Cyberspace may be vast, even infinite, but every centimeter of it is being contested by businesses, botnets, governments, lawyers, artists, technologists, ethicists, soldiers, scientists and spies, among others. So far, the territory appears to be ungoverned by any power except brute force or ingenuity, and then only fleetingly. Invisible hackers can take over the Web sites of Murdoch papers for a few hours; Apple's lawyers can shut down an art exhibit with sternly worded letters to server hosts; pirates can confiscate music, movies and writing without the slightest nod to intellectual property rights; big businesses can force the removal of parodies that embarrass them. Hosni Mubarak can try to unplug the Internet, but a disconnected country quickly turns out to be as unendurable for the powerful as it is for the powerless.
What about taking pictures of people without their permission in the Apple stores? On the Mashable website, where Mr McDonald's story has been closely followed, many commenters debated the ethics or etiquette of taking pictures of unsuspecting people.
Was it reasonable for people in a commercial space - private property - to expect privacy? Websites are always collecting data on users without telling them, as an extraordinary series of articles in The Wall Street Journal showed last year. Yet these were Apple's computers: Did Mr McDonald have the right to use them for his own project? Well, the Apple retail stores in New York are filled at all hours with people who have come in to try out the latest and greatest, but also by wandering armies who use the stores, with their broadband connections, as free auxiliary offices.
"There are no limitations or conditions when you use those computers," said Gerald Lefcourt, a prominent lawyer who is representing Mr. McDonald. "He was using that which was available to him or to anyone else. He didn't violate the law, and he certainly had no intention to violate it."
Apple did not reply to a request for comment, and a spokesman for the Secret Service said the agency would not discuss the investigation.
The main host of the "Staring at Computers" project was the Web site of a group of artists, Free Art & Technology, and it, too, received the letter from Apple demanding that it be removed. "I don't want to unduly put Kyle in any more trouble than he already is in, and it didn't seem like the time to fight a free speech issue that we don't have the money to fight anyway," said Evan Roth, who administers the site.

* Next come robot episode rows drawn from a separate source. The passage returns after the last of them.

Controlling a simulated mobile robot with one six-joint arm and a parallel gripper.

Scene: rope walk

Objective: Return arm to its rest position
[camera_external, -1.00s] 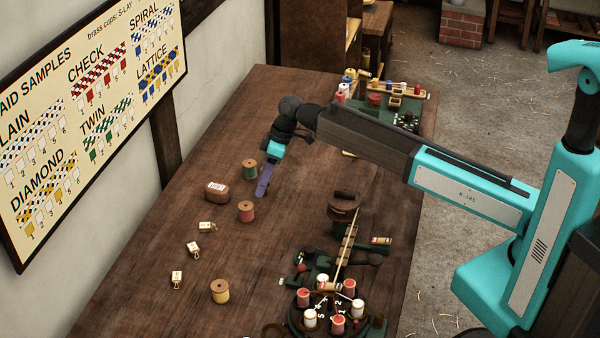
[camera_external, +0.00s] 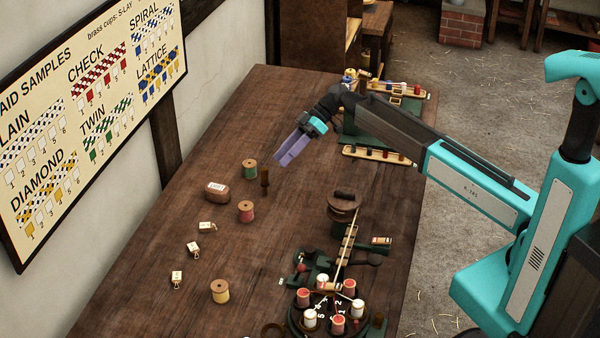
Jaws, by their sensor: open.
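My gripper (camera_external: 281,162) has purple fingers and is open, with nothing seen between them. It hangs above the dark wooden table (camera_external: 190,305), tilted down toward the left. My arm reaches in from the right, bent at the elbow, over the table's far right part.
A round cup holder (camera_external: 295,324) is in front. A wooden rack (camera_external: 378,155) lies beneath my arm.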

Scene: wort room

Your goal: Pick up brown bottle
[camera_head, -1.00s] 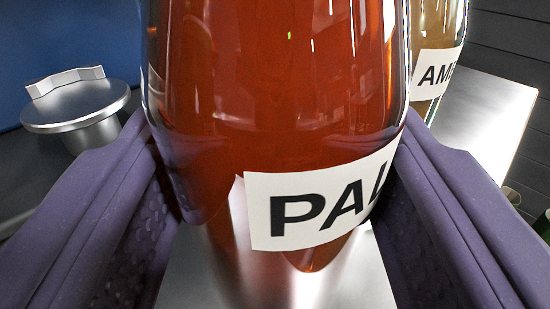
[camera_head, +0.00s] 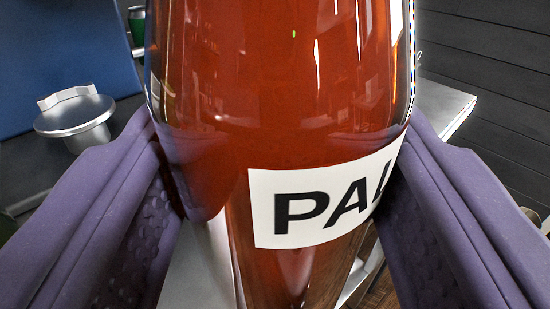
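The brown bottle (camera_head: 280,110) is a large glass vessel of red-brown liquid that fills the middle of the view. It bears a white label (camera_head: 320,205) whose visible letters read "PAL"; the label's right end is hidden behind a finger. My gripper (camera_head: 290,160) has two purple fingers, one against each side of the bottle, and is shut on it. The bottle's top is cut off by the frame. The bottle's bottom lies out of view or is hard to make out.
A metal lidded fitting (camera_head: 75,115) stands at the left beside a blue panel (camera_head: 62,60). A metal table (camera_head: 445,108) shows behind the bottle at the right, with dark plank wall (camera_head: 490,70) beyond. A small green object (camera_head: 137,28) is at the upper left.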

Forced to censor the project, Mr. Roth came up with a low-cost response.
He kept the pictures from the stores on the Web site - but posted a mask on each one. The face on all the masks: Steve Jobs.
Having collected 1,000 pictures, Mr McDonald, 25, created another little program and returned to the two stores, one on 14th Street and the other on Prince Street. This time, after a picture was taken, it was immediately put into an array of older photos that would begin running across the screens.

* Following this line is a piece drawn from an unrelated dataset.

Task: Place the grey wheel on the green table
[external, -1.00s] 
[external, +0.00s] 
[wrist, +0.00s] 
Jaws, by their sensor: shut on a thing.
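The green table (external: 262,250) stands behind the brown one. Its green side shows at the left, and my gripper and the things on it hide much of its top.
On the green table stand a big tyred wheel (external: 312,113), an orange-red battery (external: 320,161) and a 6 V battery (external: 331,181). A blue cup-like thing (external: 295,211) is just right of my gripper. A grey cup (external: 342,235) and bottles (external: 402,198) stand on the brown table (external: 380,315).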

Suddenly, people sitting at the computers were looking at pictures of themselves that dissolved into photos of others who also had gazed into the screens.
"Most people instinctively quit the app less than 10 seconds after recognizing their own face," Mr McDonald wrote on a Web site for the project, titled, "People Staring at Computers."

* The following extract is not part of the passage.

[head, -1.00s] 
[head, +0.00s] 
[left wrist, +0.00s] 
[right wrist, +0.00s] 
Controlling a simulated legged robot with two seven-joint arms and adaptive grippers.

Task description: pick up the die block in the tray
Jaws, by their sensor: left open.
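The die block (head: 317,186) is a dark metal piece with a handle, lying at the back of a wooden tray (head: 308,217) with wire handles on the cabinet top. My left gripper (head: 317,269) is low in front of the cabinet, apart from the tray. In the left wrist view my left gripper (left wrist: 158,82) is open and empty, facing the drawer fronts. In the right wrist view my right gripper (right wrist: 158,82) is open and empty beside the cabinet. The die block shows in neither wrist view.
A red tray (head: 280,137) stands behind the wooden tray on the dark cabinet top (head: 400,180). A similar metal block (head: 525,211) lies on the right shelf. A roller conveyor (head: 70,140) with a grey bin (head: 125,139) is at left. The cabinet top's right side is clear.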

No one in the stores got angry, he said: "During the exhibition, people were just confused and laughed."
Apple, however, was not amused.
On July 7, two days after Mr McDonald posted his project on the Web, he was awoken by Secret Service agents at his home in Brooklyn. They had a warrant to search for evidence that he violated the federal Computer Fraud and Abuse Act, and they left with his laptop.
Then lawyers for Apple contacted websites that hosted video made by Mr McDonald, including Vimeo and Tumblr, and told them the material might violate the law, that a criminal investigation was going on, and that they'd better take down "People Staring at Computers." They did.
Cyberspace may be vast, even infinite, but every centimeter of it is being contested by businesses, botnets, governments, lawyers, artists, technologists, ethicists, soldiers, scientists and spies, among others. So far, the territory appears to be ungoverned by any power except brute force or ingenuity, and then only fleetingly. Invisible hackers can take over the Web sites of Murdoch papers for a few hours; Apple's lawyers can shut down an art exhibit with sternly worded letters to server hosts; pirates can confiscate music, movies and writing without the slightest nod to intellectual property rights; big businesses can force the removal of parodies that embarrass them. Hosni Mubarak can try to unplug the Internet, but a disconnected country quickly turns out to be as unendurable for the powerful as it is for the powerless.
What about taking pictures of people without their permission in the Apple stores? On the Mashable website, where Mr McDonald's story has been closely followed, many commenters debated the ethics or etiquette of taking pictures of unsuspecting people.
Was it reasonable for people in a commercial space - private property - to expect privacy? Websites are always collecting data on users without telling them, as an extraordinary series of articles in The Wall Street Journal showed last year. Yet these were Apple's computers: Did Mr McDonald have the right to use them for his own project? Well, the Apple retail stores in New York are filled at all hours with people who have come in to try out the latest and greatest, but also by wandering armies who use the stores, with their broadband connections, as free auxiliary offices.
"There are no limitations or conditions when you use those computers," said Gerald Lefcourt, a prominent lawyer who is representing Mr. McDonald. "He was using that which was available to him or to anyone else. He didn't violate the law, and he certainly had no intention to violate it."
Apple did not reply to a request for comment, and a spokesman for the Secret Service said the agency would not discuss the investigation.
The main host of the "Staring at Computers" project was the Web site of a group of artists, Free Art & Technology, and it, too, received the letter from Apple demanding that it be removed. "I don't want to unduly put Kyle in any more trouble than he already is in, and it didn't seem like the time to fight a free speech issue that we don't have the money to fight anyway," said Evan Roth, who administers the site.
Forced to censor the project, Mr. Roth came up with a low-cost response.
He kept the pictures from the stores on the Web site - but posted a mask on each one. The face on all the masks: Steve Jobs.